-- start INPUT DATA --

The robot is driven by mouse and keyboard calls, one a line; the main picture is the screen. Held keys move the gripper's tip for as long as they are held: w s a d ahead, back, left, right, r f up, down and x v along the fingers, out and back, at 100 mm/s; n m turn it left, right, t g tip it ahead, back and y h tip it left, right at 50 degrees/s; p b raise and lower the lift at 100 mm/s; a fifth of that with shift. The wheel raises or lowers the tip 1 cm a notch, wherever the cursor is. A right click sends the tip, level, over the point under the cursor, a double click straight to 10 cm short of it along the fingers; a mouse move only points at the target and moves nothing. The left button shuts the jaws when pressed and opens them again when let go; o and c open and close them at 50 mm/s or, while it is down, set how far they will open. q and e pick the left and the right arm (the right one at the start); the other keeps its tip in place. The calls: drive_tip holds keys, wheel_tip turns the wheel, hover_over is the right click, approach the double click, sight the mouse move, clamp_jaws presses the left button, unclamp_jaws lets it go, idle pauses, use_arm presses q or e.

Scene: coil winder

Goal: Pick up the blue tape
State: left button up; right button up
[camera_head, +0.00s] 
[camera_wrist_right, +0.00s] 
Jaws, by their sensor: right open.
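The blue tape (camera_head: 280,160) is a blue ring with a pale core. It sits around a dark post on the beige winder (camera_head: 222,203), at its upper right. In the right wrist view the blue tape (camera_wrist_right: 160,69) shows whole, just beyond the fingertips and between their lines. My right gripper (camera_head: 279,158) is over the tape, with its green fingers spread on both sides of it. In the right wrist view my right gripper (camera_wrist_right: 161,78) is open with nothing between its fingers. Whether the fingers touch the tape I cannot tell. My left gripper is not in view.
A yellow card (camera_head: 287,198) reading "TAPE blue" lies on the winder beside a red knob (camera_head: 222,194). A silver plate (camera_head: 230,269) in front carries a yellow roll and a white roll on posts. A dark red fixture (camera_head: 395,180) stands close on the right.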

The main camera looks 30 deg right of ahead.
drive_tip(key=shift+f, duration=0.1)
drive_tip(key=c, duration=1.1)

-- end INPUT DATA --
-- start INPUT DATA --

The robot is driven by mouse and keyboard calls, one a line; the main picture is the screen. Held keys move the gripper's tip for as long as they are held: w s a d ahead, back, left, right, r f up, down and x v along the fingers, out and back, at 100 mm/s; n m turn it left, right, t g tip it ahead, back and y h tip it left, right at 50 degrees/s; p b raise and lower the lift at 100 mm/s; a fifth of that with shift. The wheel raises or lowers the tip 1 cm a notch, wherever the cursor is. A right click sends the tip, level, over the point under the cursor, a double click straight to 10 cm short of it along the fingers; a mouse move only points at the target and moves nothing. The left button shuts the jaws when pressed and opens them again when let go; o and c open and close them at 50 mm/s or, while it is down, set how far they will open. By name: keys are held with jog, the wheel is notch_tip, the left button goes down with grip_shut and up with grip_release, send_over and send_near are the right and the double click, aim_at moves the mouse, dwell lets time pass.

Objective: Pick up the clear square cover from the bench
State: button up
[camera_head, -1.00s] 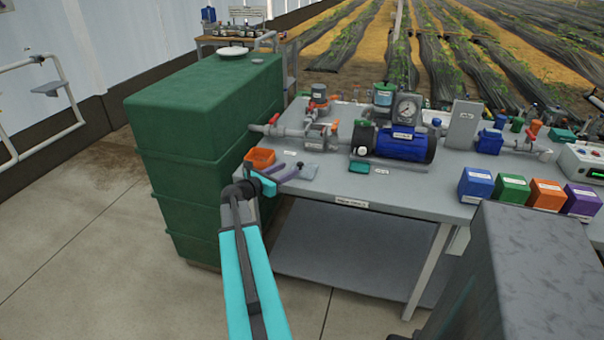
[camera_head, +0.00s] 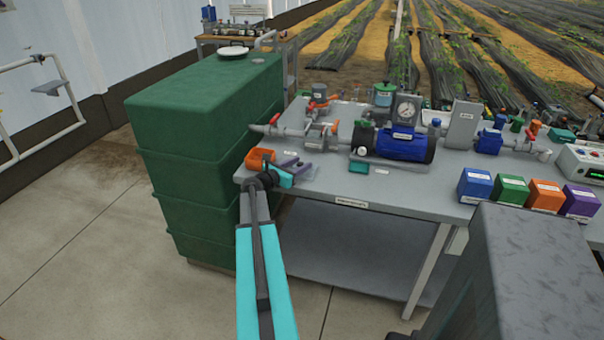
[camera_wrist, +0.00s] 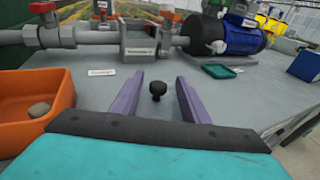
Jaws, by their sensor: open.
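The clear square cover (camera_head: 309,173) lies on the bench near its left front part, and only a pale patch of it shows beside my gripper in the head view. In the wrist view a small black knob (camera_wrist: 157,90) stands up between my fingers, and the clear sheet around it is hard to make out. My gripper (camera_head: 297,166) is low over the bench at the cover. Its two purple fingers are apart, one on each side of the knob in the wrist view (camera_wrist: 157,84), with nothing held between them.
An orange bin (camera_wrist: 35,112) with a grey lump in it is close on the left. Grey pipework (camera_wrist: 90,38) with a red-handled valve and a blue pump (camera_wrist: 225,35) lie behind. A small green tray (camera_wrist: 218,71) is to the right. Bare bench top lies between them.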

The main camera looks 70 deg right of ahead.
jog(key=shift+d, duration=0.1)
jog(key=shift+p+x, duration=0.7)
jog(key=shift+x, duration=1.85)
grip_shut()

-- end INPUT DATA --

## PROBLEM TO WORK ON
Select, from the listing, all lines that include the word "State".

## ANSWER TO THIS PROBLEM
State: left button up; right button up
State: button up

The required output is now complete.